-- Begin DATA SUPPLIED --
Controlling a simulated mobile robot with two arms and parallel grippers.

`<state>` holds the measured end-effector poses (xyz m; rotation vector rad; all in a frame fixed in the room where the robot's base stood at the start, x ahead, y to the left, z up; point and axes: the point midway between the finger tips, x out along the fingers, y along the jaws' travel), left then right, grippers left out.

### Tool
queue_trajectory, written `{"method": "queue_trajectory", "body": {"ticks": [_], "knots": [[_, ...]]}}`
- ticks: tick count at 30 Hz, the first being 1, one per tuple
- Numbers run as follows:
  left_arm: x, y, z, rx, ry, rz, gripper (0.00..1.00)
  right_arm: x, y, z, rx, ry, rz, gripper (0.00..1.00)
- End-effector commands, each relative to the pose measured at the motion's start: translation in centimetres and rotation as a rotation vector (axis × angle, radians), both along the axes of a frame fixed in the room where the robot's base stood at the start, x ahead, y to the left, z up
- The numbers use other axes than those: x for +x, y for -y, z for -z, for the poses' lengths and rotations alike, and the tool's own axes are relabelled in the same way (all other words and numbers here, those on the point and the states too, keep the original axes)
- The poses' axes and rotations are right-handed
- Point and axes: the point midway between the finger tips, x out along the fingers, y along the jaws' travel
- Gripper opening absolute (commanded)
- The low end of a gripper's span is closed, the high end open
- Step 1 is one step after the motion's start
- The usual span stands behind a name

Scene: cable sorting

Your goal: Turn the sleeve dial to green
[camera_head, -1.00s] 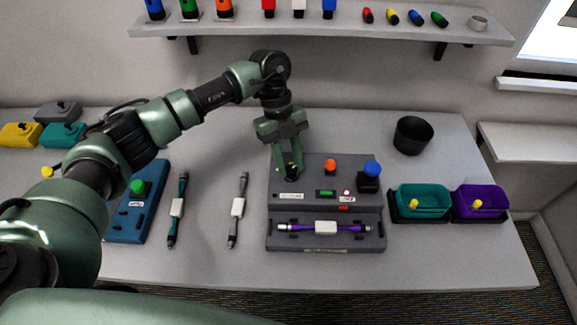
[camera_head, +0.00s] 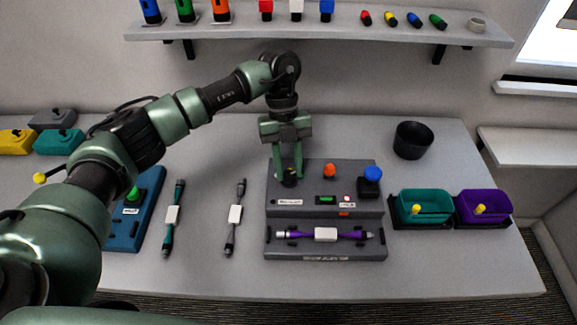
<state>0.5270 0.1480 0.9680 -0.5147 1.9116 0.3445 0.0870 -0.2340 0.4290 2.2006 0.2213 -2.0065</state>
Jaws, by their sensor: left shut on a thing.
-- End DATA SUPPLIED --
-- Begin DATA SUPPLIED --
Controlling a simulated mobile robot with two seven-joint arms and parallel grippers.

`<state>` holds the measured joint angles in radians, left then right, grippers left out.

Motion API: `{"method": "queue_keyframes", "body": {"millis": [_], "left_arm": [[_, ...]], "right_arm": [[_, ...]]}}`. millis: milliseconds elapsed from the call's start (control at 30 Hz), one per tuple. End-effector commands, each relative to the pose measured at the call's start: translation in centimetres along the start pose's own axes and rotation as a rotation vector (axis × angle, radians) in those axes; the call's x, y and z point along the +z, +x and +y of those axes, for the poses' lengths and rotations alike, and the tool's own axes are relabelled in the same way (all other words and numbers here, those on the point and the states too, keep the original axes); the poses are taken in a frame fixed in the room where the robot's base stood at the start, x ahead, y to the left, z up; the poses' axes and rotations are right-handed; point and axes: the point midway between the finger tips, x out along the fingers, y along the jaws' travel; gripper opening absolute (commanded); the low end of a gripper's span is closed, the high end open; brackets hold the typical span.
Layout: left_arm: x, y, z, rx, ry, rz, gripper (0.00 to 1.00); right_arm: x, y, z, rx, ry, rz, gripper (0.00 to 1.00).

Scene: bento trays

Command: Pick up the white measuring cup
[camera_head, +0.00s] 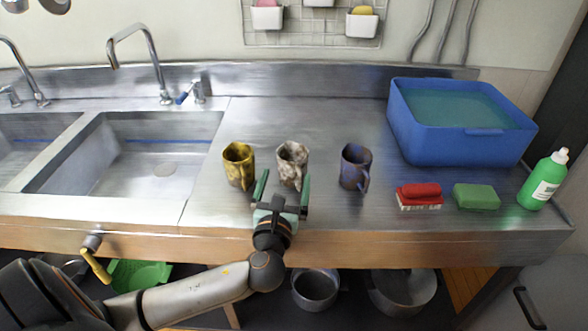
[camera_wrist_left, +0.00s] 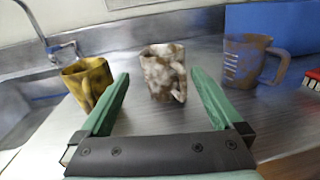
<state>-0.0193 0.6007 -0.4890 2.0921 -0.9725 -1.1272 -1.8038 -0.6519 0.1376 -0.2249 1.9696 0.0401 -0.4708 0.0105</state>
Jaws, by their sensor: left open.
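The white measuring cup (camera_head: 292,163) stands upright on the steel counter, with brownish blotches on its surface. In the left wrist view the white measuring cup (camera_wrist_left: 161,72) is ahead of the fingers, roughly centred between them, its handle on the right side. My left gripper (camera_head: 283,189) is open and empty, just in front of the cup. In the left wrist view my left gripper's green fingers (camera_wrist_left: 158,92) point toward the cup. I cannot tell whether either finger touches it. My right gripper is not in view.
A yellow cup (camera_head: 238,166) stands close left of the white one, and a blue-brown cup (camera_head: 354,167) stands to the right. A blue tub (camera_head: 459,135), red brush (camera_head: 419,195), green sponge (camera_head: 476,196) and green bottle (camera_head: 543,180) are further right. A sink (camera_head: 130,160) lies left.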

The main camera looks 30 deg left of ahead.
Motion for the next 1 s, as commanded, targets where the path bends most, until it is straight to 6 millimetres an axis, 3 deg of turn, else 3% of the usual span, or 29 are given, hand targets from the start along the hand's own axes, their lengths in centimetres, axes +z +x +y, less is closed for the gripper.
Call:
-- End DATA SUPPLIED --
_WRITTEN PROBLEM_: Beginning at the line above that contains "- End-effector commands, each", repeat each line exactly through the one that contains "Jaws, by their sensor: left shut on a thing.", and leave out the pictures.

_ANSWER_:
- End-effector commands, each relative to the pose measured at the motion's start: translation in centimetres and rotation as a rotation vector (axis × angle, radians), both along the axes of a frame fixed in the room where the robot's base stood at the start, x ahead, y to the left, z up
- The numbers use other axes than those: x for +x, y for -y, z for -z, for the poses' lengths and rotations alike, and the tool's own axes are relabelled in the same way (all other words and numbers here, those on the point and the states too, keep the original axes)
- The poses' axes and rotations are right-handed
- Point and axes: the point midway between the finger tips, x out along the fingers, y along the jaws' travel
- Gripper opening absolute (commanded)
- The low end of a gripper's span is closed, the high end open
- Step 1 is one step after the motion's start
- The usual span stands behind a name

Scene: cable sorting

Your goal: Turn the sleeve dial to green
[camera_head, -1.00s] 
[camera_head, +0.00s] 
<state>0.5270 0.1480 0.9680 -0.5147 1.9116 0.3445 0.0870 -0.2340 0.4290 2.2006 0.2213 -2.0065</state>
Jaws, by their sensor: left shut on a thing.

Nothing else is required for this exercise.